As I moved through the hip-level stalks of rice, I was acutely aware of where I was stepping; a few stalks had fallen over in the rainy season’s


Diara cutting rice

wind storms, so the ground was littered with rice to be harvested.  Bending over to pick up a few grains, I could not stop thinking about the fact that the food I was collecting was to sustain us through the next rainy season.  Continuing along, I came across more stalks with empty shells. “Ugh,” I thought. “I wish I knew how to do something about this!”

“Ñamoo, your hand is hot! You’re cutting rice so quickly,” Diara said, throwing her handful of rice into our bucket.  “No, no, I am not fast. My hand is cold.  You cut rice season to season and I have cut only one.  My hand is cold,” I replied.  This is our way of teasing each other.  Pointing out the obvious in the opposite is how I like to think of it.  The game continued. “Diatta!” Diara screamed.  (Diatta is the last name of the chief’s wife who was harvesting nearby.) “Diatta! Ñamoo’s hand is hot. She is cutting rice so quickly, come look.”  I could just make out Diatta’s blue headscarf as her head popped up, looking in our direction. “Really?!” she yelled.  “No, no, don’t come, I am slow.” I hollered back.  And so on.  Cutting rice for hours in the African sun can get tedious, and we all take to amusing ourselves with teasing banter shouted across the fields.
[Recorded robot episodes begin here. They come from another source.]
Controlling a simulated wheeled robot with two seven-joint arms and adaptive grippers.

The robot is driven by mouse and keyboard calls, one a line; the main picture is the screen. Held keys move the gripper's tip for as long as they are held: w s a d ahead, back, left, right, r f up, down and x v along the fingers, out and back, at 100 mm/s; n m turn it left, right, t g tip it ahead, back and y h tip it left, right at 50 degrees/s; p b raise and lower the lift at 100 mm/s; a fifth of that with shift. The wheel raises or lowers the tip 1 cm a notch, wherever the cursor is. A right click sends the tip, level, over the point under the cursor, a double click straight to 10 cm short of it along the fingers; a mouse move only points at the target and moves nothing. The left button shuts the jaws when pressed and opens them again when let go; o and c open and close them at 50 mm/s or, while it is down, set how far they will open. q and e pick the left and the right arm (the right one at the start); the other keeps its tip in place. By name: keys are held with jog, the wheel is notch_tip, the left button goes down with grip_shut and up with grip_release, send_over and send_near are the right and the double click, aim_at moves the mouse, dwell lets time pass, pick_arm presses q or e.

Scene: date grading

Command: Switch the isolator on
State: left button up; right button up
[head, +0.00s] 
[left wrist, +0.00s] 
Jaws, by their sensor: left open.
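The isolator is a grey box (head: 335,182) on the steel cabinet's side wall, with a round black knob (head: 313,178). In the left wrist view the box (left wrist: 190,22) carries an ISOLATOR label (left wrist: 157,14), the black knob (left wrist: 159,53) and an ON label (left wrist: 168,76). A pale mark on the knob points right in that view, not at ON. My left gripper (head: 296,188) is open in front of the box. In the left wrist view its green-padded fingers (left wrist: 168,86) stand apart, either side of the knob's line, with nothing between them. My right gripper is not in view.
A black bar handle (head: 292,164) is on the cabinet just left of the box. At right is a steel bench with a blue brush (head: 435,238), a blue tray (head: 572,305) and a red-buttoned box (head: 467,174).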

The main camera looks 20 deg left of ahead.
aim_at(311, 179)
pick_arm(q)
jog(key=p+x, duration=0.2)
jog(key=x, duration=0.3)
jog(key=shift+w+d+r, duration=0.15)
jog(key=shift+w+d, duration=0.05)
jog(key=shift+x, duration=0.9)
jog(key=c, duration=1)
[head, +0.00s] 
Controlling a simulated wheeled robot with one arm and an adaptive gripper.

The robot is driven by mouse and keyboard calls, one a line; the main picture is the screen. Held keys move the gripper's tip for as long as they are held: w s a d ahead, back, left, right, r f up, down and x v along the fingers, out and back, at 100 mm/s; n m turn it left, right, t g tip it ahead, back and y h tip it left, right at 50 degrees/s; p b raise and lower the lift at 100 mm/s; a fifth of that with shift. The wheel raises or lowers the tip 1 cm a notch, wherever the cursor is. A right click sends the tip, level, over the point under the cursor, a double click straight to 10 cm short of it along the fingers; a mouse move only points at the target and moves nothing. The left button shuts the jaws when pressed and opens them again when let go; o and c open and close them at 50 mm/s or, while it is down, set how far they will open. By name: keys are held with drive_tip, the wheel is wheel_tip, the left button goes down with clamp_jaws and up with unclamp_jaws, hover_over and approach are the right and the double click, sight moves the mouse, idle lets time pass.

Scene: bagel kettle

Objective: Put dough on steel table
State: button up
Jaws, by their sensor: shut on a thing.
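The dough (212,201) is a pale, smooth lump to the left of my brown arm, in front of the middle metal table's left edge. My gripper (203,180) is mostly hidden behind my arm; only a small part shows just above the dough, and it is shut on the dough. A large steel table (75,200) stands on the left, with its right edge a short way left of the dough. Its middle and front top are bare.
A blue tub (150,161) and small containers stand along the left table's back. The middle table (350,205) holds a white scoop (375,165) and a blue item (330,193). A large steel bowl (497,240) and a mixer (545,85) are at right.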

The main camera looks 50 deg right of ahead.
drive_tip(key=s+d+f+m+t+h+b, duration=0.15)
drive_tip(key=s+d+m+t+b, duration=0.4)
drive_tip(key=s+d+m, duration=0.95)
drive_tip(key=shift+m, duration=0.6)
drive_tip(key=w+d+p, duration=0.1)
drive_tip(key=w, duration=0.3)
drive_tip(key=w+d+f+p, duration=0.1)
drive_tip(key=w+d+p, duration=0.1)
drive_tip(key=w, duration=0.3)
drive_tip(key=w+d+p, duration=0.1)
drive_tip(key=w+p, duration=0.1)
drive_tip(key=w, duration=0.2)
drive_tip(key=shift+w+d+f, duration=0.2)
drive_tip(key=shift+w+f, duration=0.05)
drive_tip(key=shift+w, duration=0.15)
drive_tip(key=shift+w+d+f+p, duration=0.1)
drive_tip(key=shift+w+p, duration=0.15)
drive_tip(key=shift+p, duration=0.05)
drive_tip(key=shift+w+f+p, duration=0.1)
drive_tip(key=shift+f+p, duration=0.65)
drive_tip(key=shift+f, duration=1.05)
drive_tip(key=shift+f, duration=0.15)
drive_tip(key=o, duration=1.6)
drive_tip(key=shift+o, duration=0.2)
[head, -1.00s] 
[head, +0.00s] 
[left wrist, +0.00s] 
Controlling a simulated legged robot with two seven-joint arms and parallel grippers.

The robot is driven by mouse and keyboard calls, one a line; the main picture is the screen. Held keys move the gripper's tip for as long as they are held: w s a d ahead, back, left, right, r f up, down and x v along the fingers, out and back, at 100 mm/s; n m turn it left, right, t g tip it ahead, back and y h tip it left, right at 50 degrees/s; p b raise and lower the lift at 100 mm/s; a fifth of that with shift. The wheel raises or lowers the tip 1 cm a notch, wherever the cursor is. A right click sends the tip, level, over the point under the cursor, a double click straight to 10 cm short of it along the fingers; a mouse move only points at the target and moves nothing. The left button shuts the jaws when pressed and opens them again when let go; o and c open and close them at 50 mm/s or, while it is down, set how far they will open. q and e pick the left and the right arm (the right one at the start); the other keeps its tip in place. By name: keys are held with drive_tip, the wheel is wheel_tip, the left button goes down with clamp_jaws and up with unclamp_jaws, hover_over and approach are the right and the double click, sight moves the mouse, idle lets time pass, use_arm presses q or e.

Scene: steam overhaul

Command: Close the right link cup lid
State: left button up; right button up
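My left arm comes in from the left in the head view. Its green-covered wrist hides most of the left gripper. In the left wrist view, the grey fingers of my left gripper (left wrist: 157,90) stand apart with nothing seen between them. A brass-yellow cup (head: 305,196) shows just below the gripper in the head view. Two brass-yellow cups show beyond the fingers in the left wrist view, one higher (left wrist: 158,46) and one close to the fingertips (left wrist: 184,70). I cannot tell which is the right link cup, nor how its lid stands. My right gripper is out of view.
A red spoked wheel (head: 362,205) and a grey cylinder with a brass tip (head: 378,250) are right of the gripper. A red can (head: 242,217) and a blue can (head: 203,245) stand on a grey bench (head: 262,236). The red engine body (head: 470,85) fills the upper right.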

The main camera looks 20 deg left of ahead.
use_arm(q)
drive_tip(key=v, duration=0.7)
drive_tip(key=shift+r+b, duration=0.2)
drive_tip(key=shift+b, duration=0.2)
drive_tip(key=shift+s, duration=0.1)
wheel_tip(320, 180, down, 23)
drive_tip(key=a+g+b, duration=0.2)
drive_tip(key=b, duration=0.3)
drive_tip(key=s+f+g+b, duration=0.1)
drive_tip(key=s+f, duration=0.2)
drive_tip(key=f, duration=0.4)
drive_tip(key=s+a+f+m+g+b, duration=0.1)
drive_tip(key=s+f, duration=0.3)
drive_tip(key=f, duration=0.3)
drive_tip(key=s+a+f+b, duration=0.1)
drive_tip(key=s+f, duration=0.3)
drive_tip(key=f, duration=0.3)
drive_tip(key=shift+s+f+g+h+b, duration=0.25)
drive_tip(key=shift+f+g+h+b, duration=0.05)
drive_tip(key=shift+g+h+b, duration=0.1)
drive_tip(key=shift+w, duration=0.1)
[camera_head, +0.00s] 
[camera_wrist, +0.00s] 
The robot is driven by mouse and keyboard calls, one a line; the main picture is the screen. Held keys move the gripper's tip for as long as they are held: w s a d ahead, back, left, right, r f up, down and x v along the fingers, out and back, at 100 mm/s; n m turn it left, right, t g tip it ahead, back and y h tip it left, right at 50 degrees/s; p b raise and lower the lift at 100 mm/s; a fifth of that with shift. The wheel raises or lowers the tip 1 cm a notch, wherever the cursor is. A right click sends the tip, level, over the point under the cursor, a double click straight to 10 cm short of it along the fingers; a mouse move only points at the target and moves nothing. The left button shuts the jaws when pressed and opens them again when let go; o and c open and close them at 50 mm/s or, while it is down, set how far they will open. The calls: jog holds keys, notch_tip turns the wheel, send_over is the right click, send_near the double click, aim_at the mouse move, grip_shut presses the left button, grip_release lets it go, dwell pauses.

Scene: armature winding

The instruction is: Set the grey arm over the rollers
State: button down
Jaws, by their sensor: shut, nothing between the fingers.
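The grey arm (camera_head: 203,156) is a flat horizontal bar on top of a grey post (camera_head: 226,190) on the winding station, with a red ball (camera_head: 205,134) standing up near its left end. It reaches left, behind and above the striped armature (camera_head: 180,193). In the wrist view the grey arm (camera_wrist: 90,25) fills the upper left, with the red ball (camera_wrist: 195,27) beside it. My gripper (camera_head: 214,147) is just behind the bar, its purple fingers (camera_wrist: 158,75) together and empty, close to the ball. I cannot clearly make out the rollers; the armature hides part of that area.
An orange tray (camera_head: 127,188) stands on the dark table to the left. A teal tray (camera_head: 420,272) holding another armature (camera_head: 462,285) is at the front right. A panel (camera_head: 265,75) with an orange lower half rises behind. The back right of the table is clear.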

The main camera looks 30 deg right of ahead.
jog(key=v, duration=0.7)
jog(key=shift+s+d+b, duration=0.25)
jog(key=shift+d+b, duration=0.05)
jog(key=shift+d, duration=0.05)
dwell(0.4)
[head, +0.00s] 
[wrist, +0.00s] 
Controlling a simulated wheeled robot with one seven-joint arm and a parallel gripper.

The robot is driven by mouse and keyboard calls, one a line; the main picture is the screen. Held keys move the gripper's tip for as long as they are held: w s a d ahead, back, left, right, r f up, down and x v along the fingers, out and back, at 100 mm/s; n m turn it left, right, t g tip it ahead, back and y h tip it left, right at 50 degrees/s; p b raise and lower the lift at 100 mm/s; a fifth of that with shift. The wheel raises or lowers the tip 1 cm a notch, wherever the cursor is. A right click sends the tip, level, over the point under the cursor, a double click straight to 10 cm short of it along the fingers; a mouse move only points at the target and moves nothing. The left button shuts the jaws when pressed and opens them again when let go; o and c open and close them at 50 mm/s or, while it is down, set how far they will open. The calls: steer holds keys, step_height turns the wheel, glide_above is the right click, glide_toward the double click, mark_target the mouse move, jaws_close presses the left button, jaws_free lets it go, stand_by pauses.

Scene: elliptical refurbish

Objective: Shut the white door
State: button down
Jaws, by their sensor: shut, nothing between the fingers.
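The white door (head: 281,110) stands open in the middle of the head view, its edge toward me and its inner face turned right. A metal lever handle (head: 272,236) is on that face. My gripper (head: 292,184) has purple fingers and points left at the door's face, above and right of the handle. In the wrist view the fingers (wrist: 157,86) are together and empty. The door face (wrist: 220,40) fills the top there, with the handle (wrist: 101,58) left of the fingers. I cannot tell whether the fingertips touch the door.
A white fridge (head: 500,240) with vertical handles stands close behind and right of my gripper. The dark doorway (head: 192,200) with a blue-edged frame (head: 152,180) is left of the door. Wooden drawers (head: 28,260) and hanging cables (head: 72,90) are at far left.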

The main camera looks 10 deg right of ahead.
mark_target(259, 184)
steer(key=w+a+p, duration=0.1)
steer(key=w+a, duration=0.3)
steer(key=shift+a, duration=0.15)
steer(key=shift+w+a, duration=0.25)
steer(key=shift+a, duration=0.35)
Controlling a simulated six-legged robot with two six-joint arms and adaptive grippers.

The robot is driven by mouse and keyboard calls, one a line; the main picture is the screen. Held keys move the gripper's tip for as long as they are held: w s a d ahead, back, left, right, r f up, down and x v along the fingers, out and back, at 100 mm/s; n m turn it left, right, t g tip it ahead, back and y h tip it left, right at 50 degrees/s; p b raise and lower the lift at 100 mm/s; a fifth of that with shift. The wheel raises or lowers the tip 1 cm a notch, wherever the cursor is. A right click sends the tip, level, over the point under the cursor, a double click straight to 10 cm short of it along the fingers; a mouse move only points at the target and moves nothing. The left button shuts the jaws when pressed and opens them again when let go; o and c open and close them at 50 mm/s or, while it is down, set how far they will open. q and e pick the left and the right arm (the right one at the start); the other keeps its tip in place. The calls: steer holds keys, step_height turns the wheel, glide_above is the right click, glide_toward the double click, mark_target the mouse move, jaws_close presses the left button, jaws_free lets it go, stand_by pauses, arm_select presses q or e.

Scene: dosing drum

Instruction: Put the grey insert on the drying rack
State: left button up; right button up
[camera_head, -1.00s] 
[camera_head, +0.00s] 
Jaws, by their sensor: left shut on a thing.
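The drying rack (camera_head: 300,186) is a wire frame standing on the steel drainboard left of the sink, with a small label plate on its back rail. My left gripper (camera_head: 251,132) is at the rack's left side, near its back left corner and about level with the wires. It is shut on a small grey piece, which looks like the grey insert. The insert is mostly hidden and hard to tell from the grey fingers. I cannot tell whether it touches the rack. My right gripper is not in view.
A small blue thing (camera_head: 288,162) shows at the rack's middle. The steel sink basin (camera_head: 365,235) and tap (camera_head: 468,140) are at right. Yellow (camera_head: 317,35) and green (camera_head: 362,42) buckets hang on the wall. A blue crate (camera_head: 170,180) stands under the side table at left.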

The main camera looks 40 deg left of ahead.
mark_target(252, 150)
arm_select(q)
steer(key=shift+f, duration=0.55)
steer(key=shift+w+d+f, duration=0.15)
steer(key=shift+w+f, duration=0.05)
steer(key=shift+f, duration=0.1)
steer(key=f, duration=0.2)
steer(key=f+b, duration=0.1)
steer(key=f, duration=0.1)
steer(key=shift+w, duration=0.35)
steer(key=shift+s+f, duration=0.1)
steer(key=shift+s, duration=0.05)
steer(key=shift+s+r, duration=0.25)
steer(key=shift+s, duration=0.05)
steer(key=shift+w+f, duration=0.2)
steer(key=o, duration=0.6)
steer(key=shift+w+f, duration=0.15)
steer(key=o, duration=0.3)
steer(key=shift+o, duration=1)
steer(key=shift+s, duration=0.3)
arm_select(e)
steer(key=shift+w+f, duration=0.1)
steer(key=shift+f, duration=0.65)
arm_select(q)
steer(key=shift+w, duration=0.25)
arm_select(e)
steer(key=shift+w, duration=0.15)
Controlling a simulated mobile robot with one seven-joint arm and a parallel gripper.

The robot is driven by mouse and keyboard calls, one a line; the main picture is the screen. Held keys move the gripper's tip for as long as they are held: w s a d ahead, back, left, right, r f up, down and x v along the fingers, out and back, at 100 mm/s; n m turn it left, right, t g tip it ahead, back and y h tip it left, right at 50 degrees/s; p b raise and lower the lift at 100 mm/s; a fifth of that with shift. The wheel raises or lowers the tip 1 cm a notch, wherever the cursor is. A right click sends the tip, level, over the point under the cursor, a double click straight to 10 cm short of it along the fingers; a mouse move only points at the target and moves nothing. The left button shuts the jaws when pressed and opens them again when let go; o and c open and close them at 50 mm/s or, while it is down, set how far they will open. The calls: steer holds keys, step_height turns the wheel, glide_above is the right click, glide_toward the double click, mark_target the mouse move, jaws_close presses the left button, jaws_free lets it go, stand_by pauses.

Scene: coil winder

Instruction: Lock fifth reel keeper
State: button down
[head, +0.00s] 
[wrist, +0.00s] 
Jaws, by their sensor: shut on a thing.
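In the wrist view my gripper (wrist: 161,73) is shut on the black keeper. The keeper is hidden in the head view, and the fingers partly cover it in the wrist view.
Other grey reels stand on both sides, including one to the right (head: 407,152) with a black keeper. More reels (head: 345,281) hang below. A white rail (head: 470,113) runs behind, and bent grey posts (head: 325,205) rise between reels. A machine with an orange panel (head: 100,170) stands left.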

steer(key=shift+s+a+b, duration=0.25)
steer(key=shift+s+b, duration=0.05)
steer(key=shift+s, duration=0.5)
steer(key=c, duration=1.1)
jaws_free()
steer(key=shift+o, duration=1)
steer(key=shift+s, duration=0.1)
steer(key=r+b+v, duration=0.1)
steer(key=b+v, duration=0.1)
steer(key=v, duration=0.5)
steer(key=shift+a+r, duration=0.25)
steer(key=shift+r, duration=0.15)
As lunch time drew closer, Diara announced that our bucket and bowl were full enough. Balancing the bowl on my head, and placing to bucket on hers, we trekked back towards the well to retrieve her laundry.  My stomach growled


Bucket full of rice, collecting laundry

at the thought of our lunch bowls.  Wandering ahead, the tops of Fodé

Bayo’s huts began to come into view over the towering ears of corn.  Some rice in the bowl shifted as I hit some uneven ground.  Normally, I would take these walks as an opportunity to practice balancing things on my head without having to hold on, but the contents being what they were, I kept on hand perched on the edge of the metal rim as we walked towards home.